What you should do:
Starting at the line containing "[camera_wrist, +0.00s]" and ending at the line containing "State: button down", reproduce each line exactly as written, with both end lines included and all pictures omitted.

Data provided:
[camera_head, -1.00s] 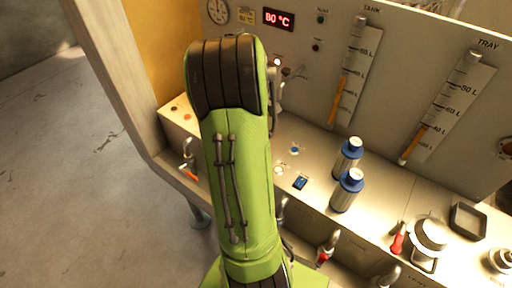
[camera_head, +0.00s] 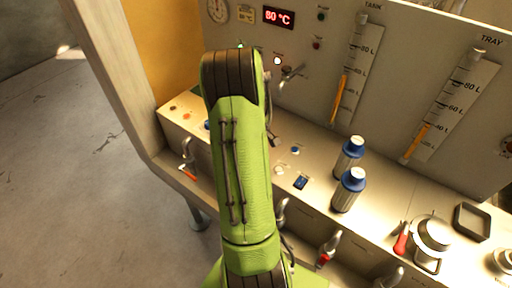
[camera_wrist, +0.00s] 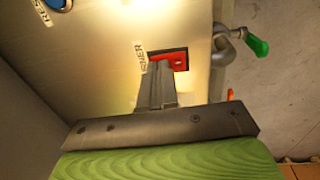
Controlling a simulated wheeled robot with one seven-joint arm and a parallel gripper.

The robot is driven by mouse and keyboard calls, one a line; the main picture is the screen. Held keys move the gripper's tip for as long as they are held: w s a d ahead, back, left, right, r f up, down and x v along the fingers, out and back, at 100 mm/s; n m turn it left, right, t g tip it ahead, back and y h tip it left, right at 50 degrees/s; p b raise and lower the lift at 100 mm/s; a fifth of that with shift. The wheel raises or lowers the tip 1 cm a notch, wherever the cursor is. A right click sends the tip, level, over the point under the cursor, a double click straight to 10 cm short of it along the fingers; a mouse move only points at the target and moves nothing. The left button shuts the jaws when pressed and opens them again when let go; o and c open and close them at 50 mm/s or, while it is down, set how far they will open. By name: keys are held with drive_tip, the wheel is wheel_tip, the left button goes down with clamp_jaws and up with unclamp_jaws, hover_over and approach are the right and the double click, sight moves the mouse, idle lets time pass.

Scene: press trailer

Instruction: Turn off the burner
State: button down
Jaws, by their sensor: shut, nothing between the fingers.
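The burner switch (camera_wrist: 181,61) is a red rocker in a dark frame in the wrist view, beside a partly covered label ending in "RNER". My gripper (camera_wrist: 158,70) is shut and empty. Its fingertips are over the left part of the switch and hide some of it. I cannot tell whether they touch it. In the head view my green arm hides the gripper and the switch. The red display (camera_head: 278,17) on the back panel reads 80 °C.
A pipe tap with a green handle (camera_wrist: 257,46) is close to the right of the switch. A blue button (camera_wrist: 57,4) is at the upper left.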

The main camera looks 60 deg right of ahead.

The completed task:
[camera_wrist, +0.00s] 
Controlling a simulated wheeled robot with one seven-joint arm and a parallel gripper.

The robot is driven by mouse and keyboard calls, one a line; the main picture is the screen. Held keys move the gripper's tip for as long as they are held: w s a d ahead, back, left, right, r f up, down and x v along the fingers, out and back, at 100 mm/s; n m turn it left, right, t g tip it ahead, back and y h tip it left, right at 50 degrees/s; p b raise and lower the lift at 100 mm/s; a fifth of that with shift. The wheel raises or lowers the tip 1 cm a notch, wherever the cursor is. A right click sends the tip, level, over the point under the cursor, a double click straight to 10 cm short of it along the fingers; a mouse move only points at the target and moves nothing. The left button shuts the jaws when pressed and opens them again when let go; o and c open and close them at 50 mm/s or, while it is down, set how far they will open. By name: keys are held with drive_tip, the wheel is wheel_tip, the left button goes down with clamp_jaws and up with unclamp_jaws, hover_over and approach are the right and the double click, sight moves the mouse, idle lets time pass.

Scene: press trailer

Instruction: Turn off the burner
State: button down

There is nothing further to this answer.